Friday, October 06, 2006

...On MSN

minmaxticus: Look, it's Chuck-the-Happy-Goth! (he's laconically cheerful) says: (11:19:14 PM)
thor should have patterned her menstrual cycle on a chart in his arguement against her

Cyber Ghost says: (11:19:32 PM)

Ghost Dawg says: (11:21:15 PM)
that would have been...intriguing

(threeway discussion on events in MU... Thor or Wasp for Chairbeing)

Thursday, October 05, 2006

Yes, he's unlive and well...

Asked about his collective "legion-memory" of the burning of Carthage:

"Yeah, well. That's what they get for waterproofing their houses with tar."
-Nicholas Sangeur

(Fictional, recently recalled.)

Monday, October 02, 2006

...just now on MU

Marvel Utopia
: Alright, so how do I inflict myself upon Rachel's RP as well? *hovers in the shadows like an STD*

(Just Terrible)

Friday, September 29, 2006 the Pipeline BBQ.

"Can't a brotha swim?"

-Brian W, when asked about a pair of swim trunks he'd borrowed months earlier.


Thursday, September 28, 2006

... on Msn

Cyber Ghost says: (9:08:19 PM)
im pleased with myself..these guys are more afraid of me than they are of phoenix... lol

r01d-54n says: (9:09:19 PM)
well yeah

r01d-54n says: (9:09:34 PM)
you're a certifiable threat. phoenix is just certifiable.

Cyber Ghost says: (9:09:41 PM)

i am winterborn  says: (9:10:23 PM)
ooh, someone call a burn unit!

Wednesday, September 27, 2006

...on WoW's LFG Channel

Thugginlove (Lvl 2 Troll Mage): Anyone see China's new stealth bomber?

Mwu (Lvl 20 Tauren Druid): It must not be that good then.

(Oh, snap)

Friday, September 22, 2006

... on Whose Line is it Anyway?

"How'd you get off the mountain?"

"Oh, the usual way... with a lighter and a six pack."

(Moment of Zen)

Thursday, September 21, 2006 Cody's house.

"I can't remember anything.
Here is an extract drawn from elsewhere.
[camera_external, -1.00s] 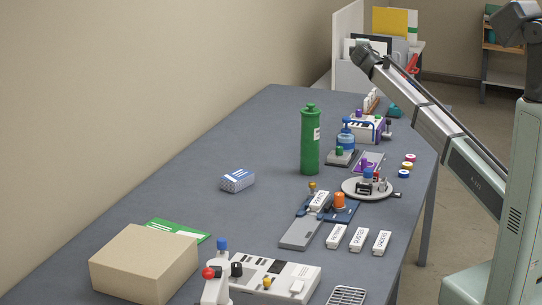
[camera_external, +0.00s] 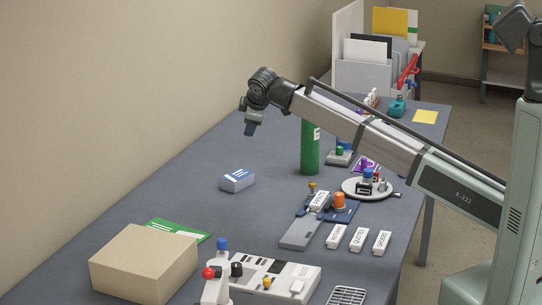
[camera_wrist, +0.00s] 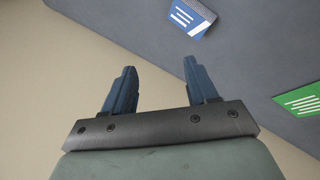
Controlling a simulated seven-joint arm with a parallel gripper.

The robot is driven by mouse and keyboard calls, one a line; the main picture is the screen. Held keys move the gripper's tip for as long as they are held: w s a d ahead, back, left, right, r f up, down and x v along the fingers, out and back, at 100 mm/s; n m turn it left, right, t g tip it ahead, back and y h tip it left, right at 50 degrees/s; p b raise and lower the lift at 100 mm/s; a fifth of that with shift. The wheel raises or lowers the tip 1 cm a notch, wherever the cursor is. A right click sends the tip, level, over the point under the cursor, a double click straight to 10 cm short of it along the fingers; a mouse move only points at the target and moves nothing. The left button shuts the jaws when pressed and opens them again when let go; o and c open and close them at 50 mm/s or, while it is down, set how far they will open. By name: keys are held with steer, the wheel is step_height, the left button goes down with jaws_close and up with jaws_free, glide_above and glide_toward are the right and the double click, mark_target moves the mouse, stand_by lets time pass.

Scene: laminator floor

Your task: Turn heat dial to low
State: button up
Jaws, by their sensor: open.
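A white machine (camera_external: 302,269) with a dark panel stands at the front of the table in the external view. It carries a black knob (camera_external: 236,269) at its left and a yellow knob (camera_external: 267,282). I cannot tell which knob is the heat dial, and no low mark is readable. My gripper (camera_external: 251,130) is high above the far left part of the table, well apart from the machine. It is open and empty, pointing down. Its two blue fingers stand wide apart in the wrist view (camera_wrist: 158,68); the machine does not show there.
A tan box (camera_external: 143,265), a green card (camera_external: 178,230) and a blue-white box (camera_external: 237,181) lie on the left. A tall green bottle (camera_external: 310,150) stands under my arm. White labelled blocks (camera_external: 359,239) and a round plate (camera_external: 352,193) lie right. The table's left middle is clear.

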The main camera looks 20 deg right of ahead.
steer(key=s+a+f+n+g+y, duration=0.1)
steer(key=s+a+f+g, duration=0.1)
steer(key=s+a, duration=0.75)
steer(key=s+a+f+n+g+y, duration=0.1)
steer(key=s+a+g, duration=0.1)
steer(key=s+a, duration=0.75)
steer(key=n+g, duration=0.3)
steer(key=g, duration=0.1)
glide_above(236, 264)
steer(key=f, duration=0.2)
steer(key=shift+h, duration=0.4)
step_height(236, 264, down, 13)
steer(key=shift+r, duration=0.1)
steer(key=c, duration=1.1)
But why is that surprising? Probably because I forgot, huh."

and soon after...

"I need to lay off the drugs I'm not taking."



In Honor of the Safe Landing of Atlantis...

"So what if the space shuttle blew up? You weren't on it."


(Just Terrible)

Wednesday, September 20, 2006

...on MSN

"...Just the idea that most of the people i've RPed with have already made a family makes my skin want to slough off and go hide in the garbage disposal until someone doesn't know where the lightswitch is."


(In reference to some people on Imagine Chat complaining about Halloween shopping for their kids)

Monday, September 18, 2006

From His Standup Act...

"I don't call myself Frank Skinner there, because I try to keep it a seperate career. When I do the kids' parties I call myself 'Badumbadum the Clown.' Because that's the kind of sound kids make, isn't it? 'Badumbadum...?' "
"Well, obviously none of you has driven over one."

-Frank Skinner

(The Ol' One-Two)

...on World of Warcraft's LFG Channel

"Pffbt. Steve Irwin didn't die. He rerolled his Hunter on another server."

-unknown player

...on the way to Tower Books.

"They say Chuck Norris visited the Virgin Islands, and now they just call them The Islands."


Chez Wooley

"I had a great idea last night; Stockholm Syndrome: The Board Game."


(Just Terrible)

Saturday, September 16, 2006 a Pipeline Event.

"As if anything God says is trivial."

-Liam, in response to a motion to play Biblical Triva Pursuit

Friday, September 15, 2006 Beto's on El Camino.

"I am a fearsome worm!
I guess you'd call it a leech."


Wednesday, September 13, 2006 Borders on Fair Oaks.

"I need a rap producer to tell me what kung fu movies are good."